Unilever said on Tuesday it would spin off its ice cream unit, home to popular brands such as Magnum and Ben & Jerry’s, and cut 7,500 jobs in a new cost-savings programme.
Investors cheered the plan, sending shares in Unilever, one of the world’s biggest consumer goods companies, up nearly 6 per cent at one point.
The spinoff will begin immediately and is expected to complete by the end of 2025, London-listed Unilever said. The ice cream business is “in the process of moving to a separate head office in Amsterdam” but CEO Hein Schumacher said on a call with journalists that he was “open to options” regarding where it could list.
The plan was welcomed by activist investor and board member Nelson Peltz’s fund and by Unilever shareholder Aviva.

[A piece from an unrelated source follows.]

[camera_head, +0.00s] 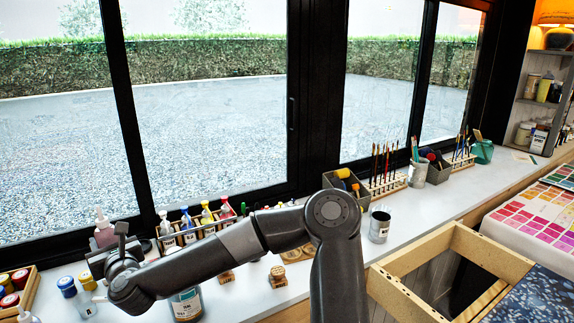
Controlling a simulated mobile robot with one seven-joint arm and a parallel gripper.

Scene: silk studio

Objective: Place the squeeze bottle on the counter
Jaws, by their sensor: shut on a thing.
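My gripper (108,250) is at the left, above the window-side counter (255,300). It is shut on a squeeze bottle (103,234) with a dull pinkish body and a pale nozzle. The bottle looks about upright, and its lower part is hidden behind my gripper and wrist. I cannot tell whether its base touches the counter. Other squeeze bottles with coloured tops, such as a red one (227,210), stand in a wooden rack to the right, partly behind my arm.
Paint jars in a tray (32,287) and blue-lidded jars (67,287) crowd the left. A large jar (187,305) stands below my forearm. Wooden stamps (278,276), a metal can (379,225) and brush holders stand rightward. The counter's far right stretch (455,195) is clear.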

Unilever said it aims to deliver mid-single-digit underlying sales growth and modest margin improvement after the split. The ice cream business accounts for about 16 per cent of Unilever’s global sales, and in some countries contributes a third or 40 per cent.
The group, whose other brands include Dove soap, Marmite and Hellmann’s condiments, also launched a programme to save costs of around 800 million euros ($869 million) over the next three years.
The proposed changes would impact around 7,500 jobs globally, mostly office-based, with total restructuring costs anticipated to be around 1.2 per cent of overall turnover during the period.
The cuts will affect about 5.9 per cent of Unilever’s workforce of about 128,000 people.
“We are looking across the organisation, so in our head office, corporate centre, as well as in business group coordination points, as well as in business units in countries,” Schumacher said, but did not elaborate on which regions would be hit hardest by job cuts.